The reality of this adventure is starting to hit me. This isn't a vacation or a trip - this is life. I had a bit of a panic realizing that my entire life ispacked up unto 3 suitcases and a backpack. If everything goes as planned...this is home for the next 2 years - that's longe rthan Somerville was home. This crazy, twisted, exciting country is my home, at least for now.
As the plane was landing, last week, when it was at the point when you hold your breath waiting for the wheels to tuoch down, the passenger next to me murmured, "come on..." That impatience of just waiting to be back. I realized that as we took off from JFK, I strained my neck for last glimpses of New York - not America. But when we were descending....it was Israel I was looking at, the whole country....holding my breath, waiting for that moment when the wheels touch and everyone claps.

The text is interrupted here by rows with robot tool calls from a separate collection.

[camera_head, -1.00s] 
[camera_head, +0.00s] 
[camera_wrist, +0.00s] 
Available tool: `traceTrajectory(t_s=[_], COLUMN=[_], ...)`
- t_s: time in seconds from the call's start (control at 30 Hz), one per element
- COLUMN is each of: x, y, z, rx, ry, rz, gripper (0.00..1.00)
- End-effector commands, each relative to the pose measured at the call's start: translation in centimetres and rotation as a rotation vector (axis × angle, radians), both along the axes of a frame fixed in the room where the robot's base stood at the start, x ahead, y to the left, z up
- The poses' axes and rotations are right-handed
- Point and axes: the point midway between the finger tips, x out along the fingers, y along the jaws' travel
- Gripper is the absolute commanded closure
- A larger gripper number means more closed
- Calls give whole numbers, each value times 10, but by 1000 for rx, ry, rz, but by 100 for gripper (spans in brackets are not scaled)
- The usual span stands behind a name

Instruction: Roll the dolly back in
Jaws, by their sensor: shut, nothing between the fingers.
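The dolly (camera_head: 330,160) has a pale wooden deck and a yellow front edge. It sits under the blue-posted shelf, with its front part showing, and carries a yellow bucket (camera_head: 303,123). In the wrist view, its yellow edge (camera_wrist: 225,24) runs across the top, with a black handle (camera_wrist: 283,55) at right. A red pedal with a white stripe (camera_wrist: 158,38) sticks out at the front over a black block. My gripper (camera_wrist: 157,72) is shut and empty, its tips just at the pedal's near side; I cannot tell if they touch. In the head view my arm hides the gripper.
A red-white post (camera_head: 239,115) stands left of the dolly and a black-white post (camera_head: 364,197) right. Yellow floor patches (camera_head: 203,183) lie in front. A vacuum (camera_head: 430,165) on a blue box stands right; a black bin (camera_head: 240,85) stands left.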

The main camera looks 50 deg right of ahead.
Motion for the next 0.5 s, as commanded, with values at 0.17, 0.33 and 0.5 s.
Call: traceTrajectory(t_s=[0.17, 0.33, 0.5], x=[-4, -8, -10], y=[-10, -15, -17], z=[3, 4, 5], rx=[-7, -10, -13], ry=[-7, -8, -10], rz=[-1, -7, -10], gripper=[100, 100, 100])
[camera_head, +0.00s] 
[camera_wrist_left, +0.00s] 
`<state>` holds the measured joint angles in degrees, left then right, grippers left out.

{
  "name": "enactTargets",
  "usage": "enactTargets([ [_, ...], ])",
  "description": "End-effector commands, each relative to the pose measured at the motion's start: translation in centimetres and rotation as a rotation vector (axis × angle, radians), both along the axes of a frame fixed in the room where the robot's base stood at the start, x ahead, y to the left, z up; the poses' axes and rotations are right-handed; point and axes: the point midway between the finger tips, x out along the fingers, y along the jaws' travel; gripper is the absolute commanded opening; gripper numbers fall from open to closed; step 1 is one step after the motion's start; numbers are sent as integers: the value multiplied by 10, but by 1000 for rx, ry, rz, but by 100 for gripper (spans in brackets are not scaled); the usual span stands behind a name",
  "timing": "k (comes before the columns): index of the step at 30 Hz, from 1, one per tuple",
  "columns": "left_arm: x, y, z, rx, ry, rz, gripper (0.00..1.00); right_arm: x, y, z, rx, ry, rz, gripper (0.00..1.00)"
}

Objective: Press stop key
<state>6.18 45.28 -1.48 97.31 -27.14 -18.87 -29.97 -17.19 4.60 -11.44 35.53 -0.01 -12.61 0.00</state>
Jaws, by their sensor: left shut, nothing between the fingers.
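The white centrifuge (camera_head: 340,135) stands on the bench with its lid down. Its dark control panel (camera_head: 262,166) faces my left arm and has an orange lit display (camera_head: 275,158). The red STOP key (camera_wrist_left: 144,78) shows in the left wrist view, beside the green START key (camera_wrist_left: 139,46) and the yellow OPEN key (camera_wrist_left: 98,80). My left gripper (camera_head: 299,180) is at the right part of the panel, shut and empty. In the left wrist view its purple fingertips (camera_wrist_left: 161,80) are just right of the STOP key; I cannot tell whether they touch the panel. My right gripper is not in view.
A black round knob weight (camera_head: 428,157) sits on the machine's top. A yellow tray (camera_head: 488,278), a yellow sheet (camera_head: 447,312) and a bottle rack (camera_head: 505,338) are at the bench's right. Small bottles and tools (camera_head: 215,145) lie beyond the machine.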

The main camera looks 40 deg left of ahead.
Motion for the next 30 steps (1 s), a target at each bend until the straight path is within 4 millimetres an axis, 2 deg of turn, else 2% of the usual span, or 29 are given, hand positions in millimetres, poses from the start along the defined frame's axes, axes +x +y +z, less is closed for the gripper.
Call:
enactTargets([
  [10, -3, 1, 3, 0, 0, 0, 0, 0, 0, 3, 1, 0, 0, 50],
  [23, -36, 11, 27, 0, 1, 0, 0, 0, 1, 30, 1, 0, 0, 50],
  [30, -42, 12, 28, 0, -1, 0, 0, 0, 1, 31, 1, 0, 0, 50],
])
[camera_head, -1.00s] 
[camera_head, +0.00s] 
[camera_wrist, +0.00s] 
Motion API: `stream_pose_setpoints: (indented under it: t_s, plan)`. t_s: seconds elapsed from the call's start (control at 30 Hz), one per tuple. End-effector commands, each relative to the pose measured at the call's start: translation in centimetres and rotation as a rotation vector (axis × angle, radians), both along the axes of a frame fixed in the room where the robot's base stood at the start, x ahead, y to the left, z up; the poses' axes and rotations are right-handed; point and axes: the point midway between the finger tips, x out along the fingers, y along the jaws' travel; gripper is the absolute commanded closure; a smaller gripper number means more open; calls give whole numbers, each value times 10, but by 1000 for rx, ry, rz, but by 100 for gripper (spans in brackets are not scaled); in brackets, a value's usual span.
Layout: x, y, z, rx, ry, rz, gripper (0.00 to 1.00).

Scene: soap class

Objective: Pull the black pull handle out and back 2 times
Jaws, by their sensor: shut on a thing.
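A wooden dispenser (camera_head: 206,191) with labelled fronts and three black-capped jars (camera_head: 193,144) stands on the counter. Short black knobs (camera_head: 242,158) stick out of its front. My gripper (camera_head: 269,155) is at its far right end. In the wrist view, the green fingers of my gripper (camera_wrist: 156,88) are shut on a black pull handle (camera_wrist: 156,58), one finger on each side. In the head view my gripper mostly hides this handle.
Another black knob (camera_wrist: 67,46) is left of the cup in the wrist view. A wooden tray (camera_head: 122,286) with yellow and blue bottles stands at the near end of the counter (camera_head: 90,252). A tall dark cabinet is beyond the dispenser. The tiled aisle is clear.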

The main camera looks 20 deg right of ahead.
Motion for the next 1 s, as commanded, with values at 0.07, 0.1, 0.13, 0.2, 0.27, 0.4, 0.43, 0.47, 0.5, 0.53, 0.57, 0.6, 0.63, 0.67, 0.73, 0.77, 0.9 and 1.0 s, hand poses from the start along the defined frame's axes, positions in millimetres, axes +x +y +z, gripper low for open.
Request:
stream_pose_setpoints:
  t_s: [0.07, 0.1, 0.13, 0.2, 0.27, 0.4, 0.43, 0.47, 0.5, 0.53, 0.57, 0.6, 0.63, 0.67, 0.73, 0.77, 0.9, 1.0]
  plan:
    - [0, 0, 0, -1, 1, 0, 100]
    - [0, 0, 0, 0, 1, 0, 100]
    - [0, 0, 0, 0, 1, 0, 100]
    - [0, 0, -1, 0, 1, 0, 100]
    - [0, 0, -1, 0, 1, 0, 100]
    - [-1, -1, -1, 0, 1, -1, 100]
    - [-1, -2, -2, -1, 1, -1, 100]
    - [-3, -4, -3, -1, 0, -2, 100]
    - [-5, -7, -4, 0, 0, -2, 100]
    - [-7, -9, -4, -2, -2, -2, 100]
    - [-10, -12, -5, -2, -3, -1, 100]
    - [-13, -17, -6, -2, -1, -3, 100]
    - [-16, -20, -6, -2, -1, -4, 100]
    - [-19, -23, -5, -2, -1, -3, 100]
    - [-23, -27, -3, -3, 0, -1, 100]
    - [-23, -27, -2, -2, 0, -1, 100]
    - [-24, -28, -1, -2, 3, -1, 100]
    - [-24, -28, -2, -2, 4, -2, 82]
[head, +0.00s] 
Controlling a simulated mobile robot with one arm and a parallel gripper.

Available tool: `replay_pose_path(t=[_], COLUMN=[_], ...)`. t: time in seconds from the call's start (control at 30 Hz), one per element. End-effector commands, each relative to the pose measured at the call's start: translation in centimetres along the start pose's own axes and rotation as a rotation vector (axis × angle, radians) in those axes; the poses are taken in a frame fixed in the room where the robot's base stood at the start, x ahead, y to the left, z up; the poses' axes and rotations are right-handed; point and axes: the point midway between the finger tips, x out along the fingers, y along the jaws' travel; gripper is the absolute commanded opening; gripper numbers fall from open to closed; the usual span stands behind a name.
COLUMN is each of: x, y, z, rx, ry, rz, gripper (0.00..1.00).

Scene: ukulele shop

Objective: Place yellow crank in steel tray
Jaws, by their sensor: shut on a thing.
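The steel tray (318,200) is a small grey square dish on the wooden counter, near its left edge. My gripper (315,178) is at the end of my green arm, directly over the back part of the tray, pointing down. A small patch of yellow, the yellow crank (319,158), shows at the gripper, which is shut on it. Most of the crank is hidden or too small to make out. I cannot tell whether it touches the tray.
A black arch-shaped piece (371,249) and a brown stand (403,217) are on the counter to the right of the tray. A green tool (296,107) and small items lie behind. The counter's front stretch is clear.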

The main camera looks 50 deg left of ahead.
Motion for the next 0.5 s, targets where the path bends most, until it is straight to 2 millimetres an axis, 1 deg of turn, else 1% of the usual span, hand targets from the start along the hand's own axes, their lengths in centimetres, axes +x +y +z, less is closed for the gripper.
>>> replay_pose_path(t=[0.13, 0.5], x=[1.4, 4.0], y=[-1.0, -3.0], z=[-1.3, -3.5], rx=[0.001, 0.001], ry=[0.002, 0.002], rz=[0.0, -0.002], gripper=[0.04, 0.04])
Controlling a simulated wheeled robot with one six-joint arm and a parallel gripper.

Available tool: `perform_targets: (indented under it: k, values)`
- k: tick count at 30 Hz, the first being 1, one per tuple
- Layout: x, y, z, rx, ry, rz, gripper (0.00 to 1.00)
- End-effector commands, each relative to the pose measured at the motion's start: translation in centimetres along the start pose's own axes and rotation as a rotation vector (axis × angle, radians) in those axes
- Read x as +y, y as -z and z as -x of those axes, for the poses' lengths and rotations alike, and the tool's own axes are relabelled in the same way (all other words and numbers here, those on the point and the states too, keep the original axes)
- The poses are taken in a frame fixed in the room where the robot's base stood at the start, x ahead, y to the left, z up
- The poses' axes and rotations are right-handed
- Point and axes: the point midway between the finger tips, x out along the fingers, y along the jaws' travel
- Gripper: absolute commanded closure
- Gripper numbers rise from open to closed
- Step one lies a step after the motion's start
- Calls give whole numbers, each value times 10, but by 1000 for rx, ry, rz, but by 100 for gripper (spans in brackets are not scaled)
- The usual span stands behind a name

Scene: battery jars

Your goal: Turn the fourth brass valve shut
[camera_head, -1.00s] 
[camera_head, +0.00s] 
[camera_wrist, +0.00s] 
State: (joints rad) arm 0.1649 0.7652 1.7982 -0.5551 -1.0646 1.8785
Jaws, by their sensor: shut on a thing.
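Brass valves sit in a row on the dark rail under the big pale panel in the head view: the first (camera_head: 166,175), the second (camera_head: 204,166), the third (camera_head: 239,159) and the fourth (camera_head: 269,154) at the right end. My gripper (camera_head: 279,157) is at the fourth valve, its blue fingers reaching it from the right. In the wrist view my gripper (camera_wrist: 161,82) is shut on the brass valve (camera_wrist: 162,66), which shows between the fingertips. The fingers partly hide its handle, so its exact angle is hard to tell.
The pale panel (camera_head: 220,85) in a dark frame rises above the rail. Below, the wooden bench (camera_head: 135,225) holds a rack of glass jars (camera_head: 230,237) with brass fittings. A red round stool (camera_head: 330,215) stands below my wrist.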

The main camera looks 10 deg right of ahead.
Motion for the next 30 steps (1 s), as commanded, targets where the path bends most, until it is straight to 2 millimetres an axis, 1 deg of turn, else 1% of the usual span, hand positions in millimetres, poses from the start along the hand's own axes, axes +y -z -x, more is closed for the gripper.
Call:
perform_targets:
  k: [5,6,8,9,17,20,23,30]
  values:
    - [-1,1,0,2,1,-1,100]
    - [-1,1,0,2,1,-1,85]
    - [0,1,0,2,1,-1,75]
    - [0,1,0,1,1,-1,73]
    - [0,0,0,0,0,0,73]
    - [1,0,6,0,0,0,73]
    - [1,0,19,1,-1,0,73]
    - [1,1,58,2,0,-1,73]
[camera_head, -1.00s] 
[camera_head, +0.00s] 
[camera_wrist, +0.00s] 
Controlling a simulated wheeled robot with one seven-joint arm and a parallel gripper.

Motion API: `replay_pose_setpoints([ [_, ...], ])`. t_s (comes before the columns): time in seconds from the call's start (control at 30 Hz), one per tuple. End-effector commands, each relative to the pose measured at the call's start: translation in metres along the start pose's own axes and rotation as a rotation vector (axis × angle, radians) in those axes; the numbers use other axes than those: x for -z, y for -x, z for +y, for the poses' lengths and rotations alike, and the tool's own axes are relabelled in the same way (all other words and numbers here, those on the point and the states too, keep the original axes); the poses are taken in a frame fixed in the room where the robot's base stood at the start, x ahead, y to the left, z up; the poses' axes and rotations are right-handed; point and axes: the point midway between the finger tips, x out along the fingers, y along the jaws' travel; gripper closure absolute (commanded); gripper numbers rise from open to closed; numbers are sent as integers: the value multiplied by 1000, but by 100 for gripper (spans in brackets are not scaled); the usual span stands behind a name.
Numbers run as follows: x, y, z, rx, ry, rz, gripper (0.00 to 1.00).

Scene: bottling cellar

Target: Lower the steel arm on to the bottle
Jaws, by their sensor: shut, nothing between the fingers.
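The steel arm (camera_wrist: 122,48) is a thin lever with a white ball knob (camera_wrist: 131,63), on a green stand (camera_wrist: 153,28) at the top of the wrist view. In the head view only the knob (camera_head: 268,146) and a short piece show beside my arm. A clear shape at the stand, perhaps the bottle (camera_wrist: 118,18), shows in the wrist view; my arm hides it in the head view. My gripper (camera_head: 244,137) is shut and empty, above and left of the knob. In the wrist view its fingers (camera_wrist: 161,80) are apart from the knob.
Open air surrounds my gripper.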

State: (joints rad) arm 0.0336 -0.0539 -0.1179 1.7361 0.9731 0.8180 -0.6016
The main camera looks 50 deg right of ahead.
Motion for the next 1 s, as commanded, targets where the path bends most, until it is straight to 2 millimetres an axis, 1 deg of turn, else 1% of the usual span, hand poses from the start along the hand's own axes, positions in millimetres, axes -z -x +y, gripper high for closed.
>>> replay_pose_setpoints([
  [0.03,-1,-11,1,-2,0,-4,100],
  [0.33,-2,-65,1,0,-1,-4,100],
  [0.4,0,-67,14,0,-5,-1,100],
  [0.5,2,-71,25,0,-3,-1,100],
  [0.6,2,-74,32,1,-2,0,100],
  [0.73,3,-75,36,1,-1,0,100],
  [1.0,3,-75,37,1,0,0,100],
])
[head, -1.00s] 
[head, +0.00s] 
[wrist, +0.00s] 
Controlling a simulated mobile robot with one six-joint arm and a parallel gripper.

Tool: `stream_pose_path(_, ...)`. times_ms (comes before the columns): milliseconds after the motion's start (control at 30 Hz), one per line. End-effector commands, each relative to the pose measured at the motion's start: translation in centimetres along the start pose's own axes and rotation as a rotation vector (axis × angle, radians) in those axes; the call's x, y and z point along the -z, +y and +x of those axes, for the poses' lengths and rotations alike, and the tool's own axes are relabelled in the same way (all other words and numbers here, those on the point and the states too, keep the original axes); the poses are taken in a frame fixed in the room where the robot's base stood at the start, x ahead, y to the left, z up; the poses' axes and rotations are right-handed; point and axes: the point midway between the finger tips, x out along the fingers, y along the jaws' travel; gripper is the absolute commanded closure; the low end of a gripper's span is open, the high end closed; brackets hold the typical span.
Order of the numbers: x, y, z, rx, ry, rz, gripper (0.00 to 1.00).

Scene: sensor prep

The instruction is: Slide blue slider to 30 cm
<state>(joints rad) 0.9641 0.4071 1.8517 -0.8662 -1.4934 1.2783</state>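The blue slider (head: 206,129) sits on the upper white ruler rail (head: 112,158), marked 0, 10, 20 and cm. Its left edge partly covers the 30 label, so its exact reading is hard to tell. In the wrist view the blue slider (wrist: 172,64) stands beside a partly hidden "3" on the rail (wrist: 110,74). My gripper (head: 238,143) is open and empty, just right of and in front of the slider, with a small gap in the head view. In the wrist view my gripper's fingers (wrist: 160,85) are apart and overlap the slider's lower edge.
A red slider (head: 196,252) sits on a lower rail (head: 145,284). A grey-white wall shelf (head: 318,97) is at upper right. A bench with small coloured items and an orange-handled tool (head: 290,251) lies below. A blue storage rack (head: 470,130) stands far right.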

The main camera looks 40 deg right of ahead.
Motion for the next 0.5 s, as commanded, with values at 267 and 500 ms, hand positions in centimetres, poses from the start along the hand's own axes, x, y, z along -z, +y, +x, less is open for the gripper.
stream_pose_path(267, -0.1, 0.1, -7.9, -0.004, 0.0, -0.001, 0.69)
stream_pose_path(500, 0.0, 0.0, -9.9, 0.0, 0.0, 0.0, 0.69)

Haifa and Tel Aviv were fun - lots of Hebrew around me, which helped get my ear back. We went to a festival on Friday afternoon (Hebrew word of the day: פסטיבל festiVAL - shockingly, it means...festival) called קלבתשבת Kalabat Shabbat, a play on Kabbalat Shabbat. The band that sings L'olam b'ikvot hashemesh (for Eisner folks - swim, swim, back, back, to present, to present!) performed. We went out in Haifa on Friday night with some of Orly's friends. It's hard explaining to Israelis what I'm doing here and what Pardes is...something like a yeshiva? One guy asked if I was religious, and I pointed out that I was sitting in a bar on Friday night - at the same time, I'm not sure I want to be sitting in a bar on Friday night.
Listening to the Israeli circus playlist - shoutout to LPG!
I finished the Maya Angelou memoir I was reading: All God's Children Need Traveling Shoes. My favorite line in the book: "Be careful, sweet lady. You went to Africa to get something, but remember you did not go empty-handed. Don't lose what you had to get something which just may not work."